───── Raw data ─────

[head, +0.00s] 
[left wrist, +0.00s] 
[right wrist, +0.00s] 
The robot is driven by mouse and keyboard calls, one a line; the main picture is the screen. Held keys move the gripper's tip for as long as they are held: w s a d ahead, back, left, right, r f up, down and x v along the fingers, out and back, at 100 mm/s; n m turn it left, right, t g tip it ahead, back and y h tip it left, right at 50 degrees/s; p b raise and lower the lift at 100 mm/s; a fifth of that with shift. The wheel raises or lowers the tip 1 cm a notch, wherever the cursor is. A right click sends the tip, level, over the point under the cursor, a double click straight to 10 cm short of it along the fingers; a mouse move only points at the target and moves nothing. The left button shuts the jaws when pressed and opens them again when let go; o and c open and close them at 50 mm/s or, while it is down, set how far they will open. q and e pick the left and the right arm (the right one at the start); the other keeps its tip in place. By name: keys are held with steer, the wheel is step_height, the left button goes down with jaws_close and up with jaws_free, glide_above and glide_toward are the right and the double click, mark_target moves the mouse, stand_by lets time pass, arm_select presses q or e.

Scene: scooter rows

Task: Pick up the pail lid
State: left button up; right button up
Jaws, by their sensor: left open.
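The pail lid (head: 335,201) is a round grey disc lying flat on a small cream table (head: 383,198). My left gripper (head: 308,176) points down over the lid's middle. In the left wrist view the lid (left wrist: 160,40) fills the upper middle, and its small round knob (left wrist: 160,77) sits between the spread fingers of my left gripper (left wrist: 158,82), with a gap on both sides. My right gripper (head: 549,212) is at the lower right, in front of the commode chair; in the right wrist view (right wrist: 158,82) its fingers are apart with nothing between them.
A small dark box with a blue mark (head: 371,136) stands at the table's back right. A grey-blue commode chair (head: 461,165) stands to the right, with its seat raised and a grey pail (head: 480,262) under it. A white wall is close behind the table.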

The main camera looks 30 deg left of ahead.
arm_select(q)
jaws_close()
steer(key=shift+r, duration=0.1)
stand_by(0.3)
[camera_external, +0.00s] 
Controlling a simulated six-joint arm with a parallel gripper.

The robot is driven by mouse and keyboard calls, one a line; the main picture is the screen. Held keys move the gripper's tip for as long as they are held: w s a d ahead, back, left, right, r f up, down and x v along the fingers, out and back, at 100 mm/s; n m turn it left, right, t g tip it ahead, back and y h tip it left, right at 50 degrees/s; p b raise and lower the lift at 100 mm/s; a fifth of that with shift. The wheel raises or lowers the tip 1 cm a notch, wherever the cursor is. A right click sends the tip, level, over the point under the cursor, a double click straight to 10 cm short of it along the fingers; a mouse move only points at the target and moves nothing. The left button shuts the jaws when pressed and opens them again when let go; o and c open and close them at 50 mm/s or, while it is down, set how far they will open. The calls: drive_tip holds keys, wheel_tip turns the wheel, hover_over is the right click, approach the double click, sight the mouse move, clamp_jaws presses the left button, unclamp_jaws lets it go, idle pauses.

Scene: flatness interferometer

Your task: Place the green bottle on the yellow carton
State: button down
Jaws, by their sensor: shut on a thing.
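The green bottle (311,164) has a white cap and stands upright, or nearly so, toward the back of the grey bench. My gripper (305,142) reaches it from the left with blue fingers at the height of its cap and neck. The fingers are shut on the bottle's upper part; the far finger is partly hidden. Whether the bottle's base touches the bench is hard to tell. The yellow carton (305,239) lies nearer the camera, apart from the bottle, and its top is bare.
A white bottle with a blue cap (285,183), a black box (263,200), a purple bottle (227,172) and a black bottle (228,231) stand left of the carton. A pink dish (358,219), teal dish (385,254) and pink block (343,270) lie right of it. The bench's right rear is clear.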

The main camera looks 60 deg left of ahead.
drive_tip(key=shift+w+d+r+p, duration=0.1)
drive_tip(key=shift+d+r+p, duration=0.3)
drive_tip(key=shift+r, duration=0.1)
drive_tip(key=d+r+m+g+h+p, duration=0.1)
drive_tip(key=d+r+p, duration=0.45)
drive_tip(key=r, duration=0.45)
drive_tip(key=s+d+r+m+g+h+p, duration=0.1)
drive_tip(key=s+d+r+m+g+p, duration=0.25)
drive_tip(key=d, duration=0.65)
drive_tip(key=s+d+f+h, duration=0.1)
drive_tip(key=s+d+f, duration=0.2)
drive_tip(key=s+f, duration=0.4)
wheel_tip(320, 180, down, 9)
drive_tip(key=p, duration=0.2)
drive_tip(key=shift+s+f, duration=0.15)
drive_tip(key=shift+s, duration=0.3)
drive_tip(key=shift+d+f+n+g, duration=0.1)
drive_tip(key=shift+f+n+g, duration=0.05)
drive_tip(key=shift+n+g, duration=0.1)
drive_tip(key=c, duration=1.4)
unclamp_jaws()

─────

Task - The records above should be restated word for word, please.

The reply -
[head, +0.00s] 
[left wrist, +0.00s] 
[right wrist, +0.00s] 
The robot is driven by mouse and keyboard calls, one a line; the main picture is the screen. Held keys move the gripper's tip for as long as they are held: w s a d ahead, back, left, right, r f up, down and x v along the fingers, out and back, at 100 mm/s; n m turn it left, right, t g tip it ahead, back and y h tip it left, right at 50 degrees/s; p b raise and lower the lift at 100 mm/s; a fifth of that with shift. The wheel raises or lowers the tip 1 cm a notch, wherever the cursor is. A right click sends the tip, level, over the point under the cursor, a double click straight to 10 cm short of it along the fingers; a mouse move only points at the target and moves nothing. The left button shuts the jaws when pressed and opens them again when let go; o and c open and close them at 50 mm/s or, while it is down, set how far they will open. q and e pick the left and the right arm (the right one at the start); the other keeps its tip in place. By name: keys are held with steer, the wheel is step_height, the left button goes down with jaws_close and up with jaws_free, glide_above and glide_toward are the right and the double click, mark_target moves the mouse, stand_by lets time pass, arm_select presses q or e.

Scene: scooter rows

Task: Pick up the pail lid
State: left button up; right button up
Jaws, by their sensor: left open.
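The pail lid (head: 335,201) is a round grey disc lying flat on a small cream table (head: 383,198). My left gripper (head: 308,176) points down over the lid's middle. In the left wrist view the lid (left wrist: 160,40) fills the upper middle, and its small round knob (left wrist: 160,77) sits between the spread fingers of my left gripper (left wrist: 158,82), with a gap on both sides. My right gripper (head: 549,212) is at the lower right, in front of the commode chair; in the right wrist view (right wrist: 158,82) its fingers are apart with nothing between them.
A small dark box with a blue mark (head: 371,136) stands at the table's back right. A grey-blue commode chair (head: 461,165) stands to the right, with its seat raised and a grey pail (head: 480,262) under it. A white wall is close behind the table.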

The main camera looks 30 deg left of ahead.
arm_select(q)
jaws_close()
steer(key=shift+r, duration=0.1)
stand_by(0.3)
[camera_external, +0.00s] 
Controlling a simulated six-joint arm with a parallel gripper.

The robot is driven by mouse and keyboard calls, one a line; the main picture is the screen. Held keys move the gripper's tip for as long as they are held: w s a d ahead, back, left, right, r f up, down and x v along the fingers, out and back, at 100 mm/s; n m turn it left, right, t g tip it ahead, back and y h tip it left, right at 50 degrees/s; p b raise and lower the lift at 100 mm/s; a fifth of that with shift. The wheel raises or lowers the tip 1 cm a notch, wherever the cursor is. A right click sends the tip, level, over the point under the cursor, a double click straight to 10 cm short of it along the fingers; a mouse move only points at the target and moves nothing. The left button shuts the jaws when pressed and opens them again when let go; o and c open and close them at 50 mm/s or, while it is down, set how far they will open. The calls: drive_tip holds keys, wheel_tip turns the wheel, hover_over is the right click, approach the double click, sight the mouse move, clamp_jaws presses the left button, unclamp_jaws lets it go, idle pauses.

Scene: flatness interferometer

Your task: Place the green bottle on the yellow carton
State: button down
Jaws, by their sensor: shut on a thing.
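The green bottle (311,164) has a white cap and stands upright, or nearly so, toward the back of the grey bench. My gripper (305,142) reaches it from the left with blue fingers at the height of its cap and neck. The fingers are shut on the bottle's upper part; the far finger is partly hidden. Whether the bottle's base touches the bench is hard to tell. The yellow carton (305,239) lies nearer the camera, apart from the bottle, and its top is bare.
A white bottle with a blue cap (285,183), a black box (263,200), a purple bottle (227,172) and a black bottle (228,231) stand left of the carton. A pink dish (358,219), teal dish (385,254) and pink block (343,270) lie right of it. The bench's right rear is clear.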

The main camera looks 60 deg left of ahead.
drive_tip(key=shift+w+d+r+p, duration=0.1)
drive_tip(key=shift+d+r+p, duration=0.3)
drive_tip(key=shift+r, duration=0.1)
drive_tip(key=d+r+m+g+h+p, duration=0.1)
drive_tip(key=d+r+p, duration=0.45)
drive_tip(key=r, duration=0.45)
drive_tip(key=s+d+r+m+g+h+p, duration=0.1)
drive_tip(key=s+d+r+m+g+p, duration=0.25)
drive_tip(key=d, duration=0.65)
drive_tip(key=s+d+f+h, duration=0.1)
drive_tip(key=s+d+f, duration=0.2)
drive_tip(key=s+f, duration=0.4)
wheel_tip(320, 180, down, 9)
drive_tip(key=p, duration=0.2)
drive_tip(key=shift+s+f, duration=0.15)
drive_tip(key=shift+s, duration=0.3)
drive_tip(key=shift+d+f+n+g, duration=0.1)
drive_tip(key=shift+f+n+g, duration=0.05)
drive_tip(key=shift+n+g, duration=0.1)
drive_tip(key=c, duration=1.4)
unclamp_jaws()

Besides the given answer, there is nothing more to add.